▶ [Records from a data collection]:
╔══
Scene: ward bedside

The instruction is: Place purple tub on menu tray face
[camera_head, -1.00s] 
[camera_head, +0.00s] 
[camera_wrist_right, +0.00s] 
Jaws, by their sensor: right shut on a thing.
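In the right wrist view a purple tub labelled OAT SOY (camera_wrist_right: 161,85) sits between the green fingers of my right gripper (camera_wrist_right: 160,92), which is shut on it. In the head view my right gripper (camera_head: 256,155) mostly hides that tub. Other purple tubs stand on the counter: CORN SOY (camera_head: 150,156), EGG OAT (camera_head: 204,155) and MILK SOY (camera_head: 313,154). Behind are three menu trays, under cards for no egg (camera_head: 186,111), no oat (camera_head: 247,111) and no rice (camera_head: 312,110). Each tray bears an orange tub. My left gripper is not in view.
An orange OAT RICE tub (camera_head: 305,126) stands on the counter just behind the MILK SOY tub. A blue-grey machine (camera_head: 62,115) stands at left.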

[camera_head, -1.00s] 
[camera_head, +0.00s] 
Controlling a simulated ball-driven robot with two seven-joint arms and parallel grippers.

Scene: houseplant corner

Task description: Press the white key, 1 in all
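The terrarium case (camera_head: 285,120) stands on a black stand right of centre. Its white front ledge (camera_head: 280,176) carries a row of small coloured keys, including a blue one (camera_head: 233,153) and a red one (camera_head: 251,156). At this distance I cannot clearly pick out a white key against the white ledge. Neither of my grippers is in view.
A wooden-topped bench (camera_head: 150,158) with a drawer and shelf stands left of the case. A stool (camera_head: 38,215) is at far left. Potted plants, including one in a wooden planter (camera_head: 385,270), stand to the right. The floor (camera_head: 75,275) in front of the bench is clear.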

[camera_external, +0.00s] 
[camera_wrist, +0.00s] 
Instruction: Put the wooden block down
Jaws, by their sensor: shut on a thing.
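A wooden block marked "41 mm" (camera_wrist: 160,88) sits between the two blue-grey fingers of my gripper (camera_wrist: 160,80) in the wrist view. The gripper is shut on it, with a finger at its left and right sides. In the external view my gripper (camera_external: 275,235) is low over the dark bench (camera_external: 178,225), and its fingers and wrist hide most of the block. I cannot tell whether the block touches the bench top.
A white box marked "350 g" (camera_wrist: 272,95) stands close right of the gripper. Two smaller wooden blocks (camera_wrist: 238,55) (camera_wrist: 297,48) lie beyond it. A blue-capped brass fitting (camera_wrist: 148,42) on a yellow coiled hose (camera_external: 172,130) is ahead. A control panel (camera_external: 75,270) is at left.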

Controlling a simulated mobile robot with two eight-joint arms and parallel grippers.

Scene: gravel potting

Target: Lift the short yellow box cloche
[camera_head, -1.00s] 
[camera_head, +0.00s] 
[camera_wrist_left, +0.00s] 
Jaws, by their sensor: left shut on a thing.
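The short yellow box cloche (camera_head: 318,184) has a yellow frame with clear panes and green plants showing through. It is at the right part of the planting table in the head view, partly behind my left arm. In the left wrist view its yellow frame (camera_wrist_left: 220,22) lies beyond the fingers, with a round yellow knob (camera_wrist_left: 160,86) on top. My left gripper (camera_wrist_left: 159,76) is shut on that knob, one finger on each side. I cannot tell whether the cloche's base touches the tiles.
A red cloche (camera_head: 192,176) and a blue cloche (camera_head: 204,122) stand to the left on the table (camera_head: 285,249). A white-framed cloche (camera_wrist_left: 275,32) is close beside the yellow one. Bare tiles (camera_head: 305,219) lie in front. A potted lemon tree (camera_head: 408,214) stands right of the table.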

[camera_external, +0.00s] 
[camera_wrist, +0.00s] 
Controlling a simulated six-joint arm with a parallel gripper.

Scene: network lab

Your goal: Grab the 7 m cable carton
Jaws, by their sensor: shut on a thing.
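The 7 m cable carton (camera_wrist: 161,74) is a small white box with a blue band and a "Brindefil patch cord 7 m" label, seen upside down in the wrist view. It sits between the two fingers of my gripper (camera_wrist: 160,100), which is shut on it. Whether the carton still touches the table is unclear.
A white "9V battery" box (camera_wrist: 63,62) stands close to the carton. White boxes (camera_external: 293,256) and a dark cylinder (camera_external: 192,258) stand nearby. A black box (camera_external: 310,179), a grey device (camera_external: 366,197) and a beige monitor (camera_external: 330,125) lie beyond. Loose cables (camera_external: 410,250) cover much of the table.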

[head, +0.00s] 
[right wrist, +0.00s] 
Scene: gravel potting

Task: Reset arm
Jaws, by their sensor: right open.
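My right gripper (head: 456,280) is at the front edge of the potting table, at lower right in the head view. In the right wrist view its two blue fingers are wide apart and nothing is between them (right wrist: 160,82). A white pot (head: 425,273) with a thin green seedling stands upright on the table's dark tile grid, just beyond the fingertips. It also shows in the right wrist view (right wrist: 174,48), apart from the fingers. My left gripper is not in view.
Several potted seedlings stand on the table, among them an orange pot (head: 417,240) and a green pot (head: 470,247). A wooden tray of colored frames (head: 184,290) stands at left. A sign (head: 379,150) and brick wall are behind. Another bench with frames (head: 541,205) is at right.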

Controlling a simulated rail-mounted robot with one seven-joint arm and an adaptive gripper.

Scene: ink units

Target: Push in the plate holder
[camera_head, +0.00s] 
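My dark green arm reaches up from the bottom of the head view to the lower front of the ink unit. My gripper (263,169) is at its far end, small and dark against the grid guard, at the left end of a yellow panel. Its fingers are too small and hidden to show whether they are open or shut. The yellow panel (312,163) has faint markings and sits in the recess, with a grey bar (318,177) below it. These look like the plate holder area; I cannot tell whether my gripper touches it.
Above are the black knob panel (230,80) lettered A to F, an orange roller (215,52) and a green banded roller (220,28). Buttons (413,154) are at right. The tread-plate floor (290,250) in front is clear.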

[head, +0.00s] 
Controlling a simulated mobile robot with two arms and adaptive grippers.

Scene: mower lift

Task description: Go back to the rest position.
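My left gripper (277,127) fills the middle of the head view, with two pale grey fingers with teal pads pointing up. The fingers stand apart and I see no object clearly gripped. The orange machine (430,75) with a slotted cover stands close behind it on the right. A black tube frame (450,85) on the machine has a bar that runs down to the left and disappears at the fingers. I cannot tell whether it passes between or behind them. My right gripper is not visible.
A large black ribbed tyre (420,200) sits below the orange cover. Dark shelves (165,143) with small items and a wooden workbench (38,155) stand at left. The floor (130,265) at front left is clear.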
╚══
Copy out each line of the data where the string "Target" appears.

Target: Lift the short yellow box cloche
Target: Push in the plate holder

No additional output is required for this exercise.